## Source data
[Begin]

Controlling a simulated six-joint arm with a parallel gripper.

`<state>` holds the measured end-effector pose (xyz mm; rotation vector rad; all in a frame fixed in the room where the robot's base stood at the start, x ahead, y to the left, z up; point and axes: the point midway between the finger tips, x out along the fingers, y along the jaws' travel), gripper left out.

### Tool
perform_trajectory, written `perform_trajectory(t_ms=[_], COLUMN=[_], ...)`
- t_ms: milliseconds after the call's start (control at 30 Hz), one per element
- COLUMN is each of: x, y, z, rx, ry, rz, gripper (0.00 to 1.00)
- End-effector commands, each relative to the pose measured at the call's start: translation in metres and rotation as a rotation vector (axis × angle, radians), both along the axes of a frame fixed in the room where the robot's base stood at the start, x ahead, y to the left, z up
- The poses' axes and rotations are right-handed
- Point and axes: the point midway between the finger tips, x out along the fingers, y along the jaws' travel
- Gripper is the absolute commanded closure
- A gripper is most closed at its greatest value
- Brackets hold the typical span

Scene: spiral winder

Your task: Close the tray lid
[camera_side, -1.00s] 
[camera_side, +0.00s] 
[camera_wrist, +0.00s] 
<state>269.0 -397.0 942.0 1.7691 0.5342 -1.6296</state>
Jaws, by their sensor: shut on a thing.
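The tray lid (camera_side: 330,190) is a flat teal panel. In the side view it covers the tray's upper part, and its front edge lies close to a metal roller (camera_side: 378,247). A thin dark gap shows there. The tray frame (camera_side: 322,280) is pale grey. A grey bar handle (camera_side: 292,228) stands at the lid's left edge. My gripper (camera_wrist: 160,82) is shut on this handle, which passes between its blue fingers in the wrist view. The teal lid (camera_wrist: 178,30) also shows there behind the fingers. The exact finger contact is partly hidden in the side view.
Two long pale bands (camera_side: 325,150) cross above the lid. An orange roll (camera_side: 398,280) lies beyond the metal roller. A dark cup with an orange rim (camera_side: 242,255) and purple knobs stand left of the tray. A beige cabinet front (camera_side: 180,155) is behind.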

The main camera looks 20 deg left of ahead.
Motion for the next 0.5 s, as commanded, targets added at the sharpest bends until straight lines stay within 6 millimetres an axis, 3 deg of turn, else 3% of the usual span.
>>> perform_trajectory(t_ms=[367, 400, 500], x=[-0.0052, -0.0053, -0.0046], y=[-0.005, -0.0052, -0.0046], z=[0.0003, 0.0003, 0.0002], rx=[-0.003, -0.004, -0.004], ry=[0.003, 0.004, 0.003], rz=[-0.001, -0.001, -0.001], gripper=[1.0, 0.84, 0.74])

[End]

In the listing above, please print only the lines from the first one to the line where "[camera_side, -1.00s]" appears, exactly as written, both of those lines included.

Controlling a simulated six-joint arm with a parallel gripper.

`<state>` holds the measured end-effector pose (xyz mm; rotation vector rad; all in a frame fixed in the room where the robot's base stood at the start, x ahead, y to the left, z up; point and axes: the point midway between the finger tips, x out along the fingers, y along the jaws' travel), gripper left out.

### Tool
perform_trajectory, written `perform_trajectory(t_ms=[_], COLUMN=[_], ...)`
- t_ms: milliseconds after the call's start (control at 30 Hz), one per element
- COLUMN is each of: x, y, z, rx, ry, rz, gripper (0.00 to 1.00)
- End-effector commands, each relative to the pose measured at the call's start: translation in metres and rotation as a rotation vector (axis × angle, radians), both along the axes of a frame fixed in the room where the robot's base stood at the start, x ahead, y to the left, z up
- The poses' axes and rotations are right-handed
- Point and axes: the point midway between the finger tips, x out along the fingers, y along the jaws' travel
- Gripper is the absolute commanded closure
- A gripper is most closed at its greatest value
- Brackets hold the typical span

Scene: spiral winder

Your task: Close the tray lid
[camera_side, -1.00s] 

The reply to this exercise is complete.